In May 2019’s global immigration update, we provide brief details on key changes to immigration rules in global jurisdictions including Europe, Africa & The Asia-Pacific.
IRELAND - Ireland and Uk Sign memorandum of understanding to consolidate reciprocal rights
Ireland and the United Kingdom have consolidated the reciprocal rights in the Common Travel Area (CTA). Previously the CTA rights were based on interpretations of various pieces of legislation and bilateral agreements. This is the first time the rights have been put on a formal footing. The agreement confirms the existing rights and provides that the two countries’ governments will work on new arrangements to ensure equal access to healthcare and education. Irrespective of the outcome of the Brexit negotiations, there should be no impact on the CTA and it has been accepted by the EU that Ireland and the UK may seek their own arrangements for free movement between the two countries.
UK nationals travelling to Ireland & Irish nationals travelling to the UK are able to:
- travel freely without passports in the CTA (though some carriers require passports for identification);
- reside in either jurisdiction;
- work in either jurisdiction without needing a permit or similar;
- access social security benefits and health services; and
- vote in local and national parliamentary elections in whichever jurisdiction they are resident in.
GERMANY - Additional requirements set for work permit renewals to confirm minimal salary levels are fulfilled
Immigration authorities in Germany are now requesting documents for the work permit renewal process. Effective immediately, employers of foreign nationals in Germany must now submit copies of the employee’s first two and last two most recent payslips with work permit renewal applications. This is for work permits for categories requiring approval from the Federal Employment Agency which includes ICT and Staff Exchange Categories. German employers employing non-EU national must ensure that these employees are paid at least as much as their German counterparts. This requirement forms part of an initiative by German authorities to ensure that employers are in compliance with minimum salary requirements for non-EU employees.

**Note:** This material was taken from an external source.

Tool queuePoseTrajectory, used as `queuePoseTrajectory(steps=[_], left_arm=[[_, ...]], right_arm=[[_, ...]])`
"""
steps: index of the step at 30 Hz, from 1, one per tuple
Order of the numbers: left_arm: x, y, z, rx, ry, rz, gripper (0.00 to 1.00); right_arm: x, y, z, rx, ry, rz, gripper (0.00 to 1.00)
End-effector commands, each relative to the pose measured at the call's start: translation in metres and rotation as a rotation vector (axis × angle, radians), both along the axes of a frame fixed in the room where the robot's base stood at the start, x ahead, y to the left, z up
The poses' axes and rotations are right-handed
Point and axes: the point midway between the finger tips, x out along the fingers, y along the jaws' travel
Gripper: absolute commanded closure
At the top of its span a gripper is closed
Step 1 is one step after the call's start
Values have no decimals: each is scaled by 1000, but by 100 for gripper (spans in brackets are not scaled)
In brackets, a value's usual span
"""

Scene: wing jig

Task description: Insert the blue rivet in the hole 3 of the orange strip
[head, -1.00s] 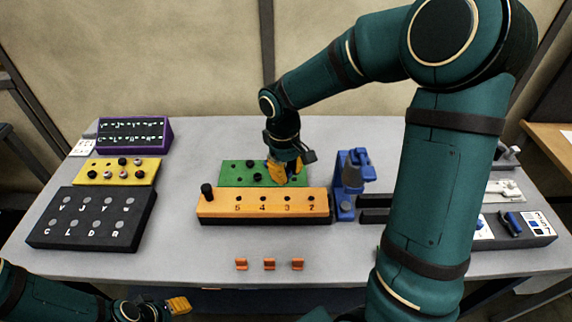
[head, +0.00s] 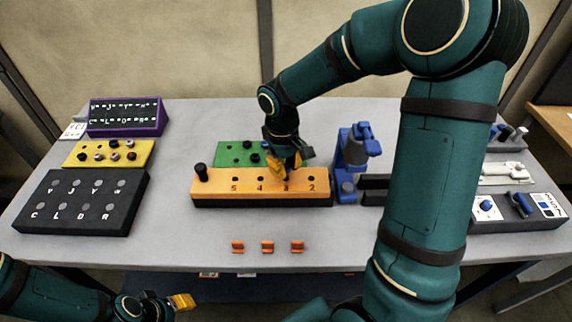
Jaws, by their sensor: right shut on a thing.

SOUTH AFRICa - Short-term work authorisation limited to 180 days per calendar years
A new directive has been introduced to limit the short-term work authorisation (s11(2) endorsement) which allows foreign nationals to carry out short term assignments in South Africa. Additionally, in-country renewals of short-term work authorisations will be limited to one per year. A “cooling off” period has been introduced to prevent applicants from immediately applying for successive 11(2) endorsements from abroad.
The s11(2) visa is a popular route for companies to use to send their employees on short-term assignments to South Africa. Companies needing to send employees on short-term work assignments for more than 180 days per year will now have to consider other visa categories including the intra-company transfer work visa or critical skills work visa.
Asia - Pacific
CHINA - Process for obtaining passports and travel permits simplified
Applications for Chinese passports and permits to travel from mainland China to Hong Kong, Macau or Taiwan can now be made at any Public Security Bureau in China. Previously, it was a requirement for applications to be made at the office in the district where an applicant’s residence was. The immigration administration has also launched a new online portal for mainland Chinese citizens in need of entry-exit application services, including scheduling appointments at the Public Security Bureau.
NEW ZEALAND - Electronic travel authority system to be introduced from 1st October 2019
Nationals of 60 visa-waived countries will need to obtain an ETA before traveling to New Zealand from 1 October 2019 onwards. This includes those who are just transiting through New Zealand. Australian citizens will be exempt from this requirement.
The process for obtaining an ETA involves a short online application form and paying a fee.
The ETA for New Zealand (New Zealand Electronic Travel Authority) is an electronic visa waiver which will become a mandatory requirement for nationals of 60 countries from 1 October 2019.
The process to obtain the ETA will involve completing an online application form. Once approved, the New Zealand ETA will be valid for 2 years and can be used for multiple visits. Applicants will be required to pay a processing fee and tourist tax.
The online application form will include a series of questions such as details of the applicant’s full name, address, date of birth, passport details and travel plans. There will also be sections on the New Zealand ETA form related to health and security.
TAIWAN - potential immigration impact further to legalisation of same-sex marriage
Effective, 24 May 2019, same-sex marriage has been made legal in Taiwan. The effect on the immigration law remains unclear, however, it is possible that same-sex spouses who are nationals of countries which also recognise same-sex marriage and who registered their marriage in their home country may apply for a dependant Alien Resident Certificate. The other spouse will need to obtain a work permit in Taiwan. Currently, same-sex spouses have to make separate applications for their own work permit or student visa.
Please note that all immigration rules are subject to change and whilst correct at the time of publication, they should not be relied upon as legal advice or a statement of accuracy at a later date.